Take Proposition 5, an upcoming initiative that would expand gambling opportunities in casinos on Indian lands. "Californians for Indian Self Reliance" are spending tens of millions of dollars to get Prop. 5 approved; the "Coalition Against Unregulated Gambling," reportedly backed by Nevada casino owners, is shelling out tens of millions more to get it rejected. Could there be a more blatant example of special-interest politics?
Direct democracy has not exactly had a healthy effect on the California Legislature, either. The Progressives wanted to overcome legislative gridlock not by breaking it up but by bypassing it through the initiative process. Perversely, today's legislators are thereby encouraged to stalemate on controversial bills, knowing that the voters may decide the issue directly if they wish.
Besides, is it not foolish to try to improve a deliberative body by curtailing its freedom and responsibility? William Bennett Munro, an early expert on public administration, effectively asked this question in 1912. "A body which can do no harm can, by the same token, do little good," he observed, "and public opinion will not be long in discovering the fact. Constitutional hampers upon legislative discretion have availed, for the most part, only to lower the caliber of men elected to lawmaking bodies."
Perhaps direct democracy's profound effect, however, is on the California Constitution, a document that most Californians probably have never seen. Ten times the length of the U.S. Constitution, California's fundamental law has been amended about 500 times by referendum and about 40 times by initiatives since its adoption in 1879. By contrast, the U.S. Constitution has been amended only 27 times in 210 years. The amendments to California's Constitution have specified such grave matters as a fee schedule for permits during the three-year phase-out of gill-net fishing. As a result, our state Constitution is a small book — a very bizarre, ill-digested, unimpressive book.
The virtual abolition of the distinction between constitutional law and statute law is, however, a predictable consequence of lawmaking by the peoples at large. Yet how can Californians respect a Constitution that has become so obviously a reflection of their short-term passions and interests?
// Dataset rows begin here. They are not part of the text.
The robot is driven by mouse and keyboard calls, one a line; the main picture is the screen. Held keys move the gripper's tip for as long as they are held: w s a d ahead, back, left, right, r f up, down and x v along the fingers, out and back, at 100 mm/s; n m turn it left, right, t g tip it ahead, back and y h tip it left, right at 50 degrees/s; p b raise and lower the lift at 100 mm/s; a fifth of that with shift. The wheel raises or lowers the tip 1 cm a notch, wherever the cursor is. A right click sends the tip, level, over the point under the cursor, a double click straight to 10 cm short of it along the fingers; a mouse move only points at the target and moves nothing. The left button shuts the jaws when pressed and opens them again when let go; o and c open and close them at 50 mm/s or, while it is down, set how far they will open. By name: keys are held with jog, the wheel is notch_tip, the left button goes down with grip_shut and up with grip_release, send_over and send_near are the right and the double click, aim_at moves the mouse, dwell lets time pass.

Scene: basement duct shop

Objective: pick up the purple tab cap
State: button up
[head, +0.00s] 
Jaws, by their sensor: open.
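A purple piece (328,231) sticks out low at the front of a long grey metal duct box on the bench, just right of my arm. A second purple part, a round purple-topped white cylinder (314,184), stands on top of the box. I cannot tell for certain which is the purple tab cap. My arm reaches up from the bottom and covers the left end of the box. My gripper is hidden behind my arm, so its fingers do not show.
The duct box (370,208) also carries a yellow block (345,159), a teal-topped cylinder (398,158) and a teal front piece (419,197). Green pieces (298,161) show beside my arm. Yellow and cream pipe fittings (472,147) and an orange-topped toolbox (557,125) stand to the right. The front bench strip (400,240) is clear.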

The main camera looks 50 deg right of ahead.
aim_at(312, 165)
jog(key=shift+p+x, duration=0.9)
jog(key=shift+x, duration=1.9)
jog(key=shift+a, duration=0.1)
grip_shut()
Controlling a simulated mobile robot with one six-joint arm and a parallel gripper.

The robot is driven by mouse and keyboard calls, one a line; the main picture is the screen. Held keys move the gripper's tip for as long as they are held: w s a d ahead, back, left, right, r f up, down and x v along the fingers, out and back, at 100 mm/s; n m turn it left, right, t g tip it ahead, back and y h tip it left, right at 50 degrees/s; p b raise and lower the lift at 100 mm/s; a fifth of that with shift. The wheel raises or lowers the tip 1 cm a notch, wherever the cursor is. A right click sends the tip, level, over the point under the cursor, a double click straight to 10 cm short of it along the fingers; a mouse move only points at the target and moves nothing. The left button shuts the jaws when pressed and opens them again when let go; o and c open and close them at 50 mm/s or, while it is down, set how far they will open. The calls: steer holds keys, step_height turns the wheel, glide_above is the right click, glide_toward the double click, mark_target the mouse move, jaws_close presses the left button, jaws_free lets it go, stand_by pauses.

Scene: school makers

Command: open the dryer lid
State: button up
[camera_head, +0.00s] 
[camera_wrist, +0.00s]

Nonetheless, in defense of the initiative process, I have to admit that Californians like it — a lot. It has eluded capture by either liberals or conservatives; each group has won some and lost some. And occasionally some very good things have been accomplished by it.
Is one of these an uplifting, educative effect on California voters? Let's see. In my ballot pamphlet, I shall certainly not read the 44 pages containing the actual text of the laws proposed in the ballot measures. Only a lawyer or a political consultant could slog through that. The pictures of the candidates for statewide office are mildly disturbing and their personal statements depressing. That leaves the summaries and arguments pro and con over the ballot measures (another 45 pages), which are indeed educational.
Take Proposition 4, for instance. This is an initiative statute that would prohibit certain kinds of "body-gripping" traps in the capture of fur-bearing and non-game mammals. The pro argument (endorsed by the late Doris Day) is straightforward: "Protect pets and wildlife!" The con argument is clever: "Proposition 4 is a wolf in sheep's clothing!"
Much to ponder there, as also in Proposition 6, which would criminalize the slaughter of horses and sale of horse meat for human consumption. "If horse meat is outlawed, only outlaws will eat horse meat," comments the opposition, sensibly. But Robert Redford is pro-Prop. 6, so the issue cannot be so simple.
Yes, Prop. 6, like the whole initiative process, is something a voter can really sink his teeth into. But no one should want to make a steady diet of it.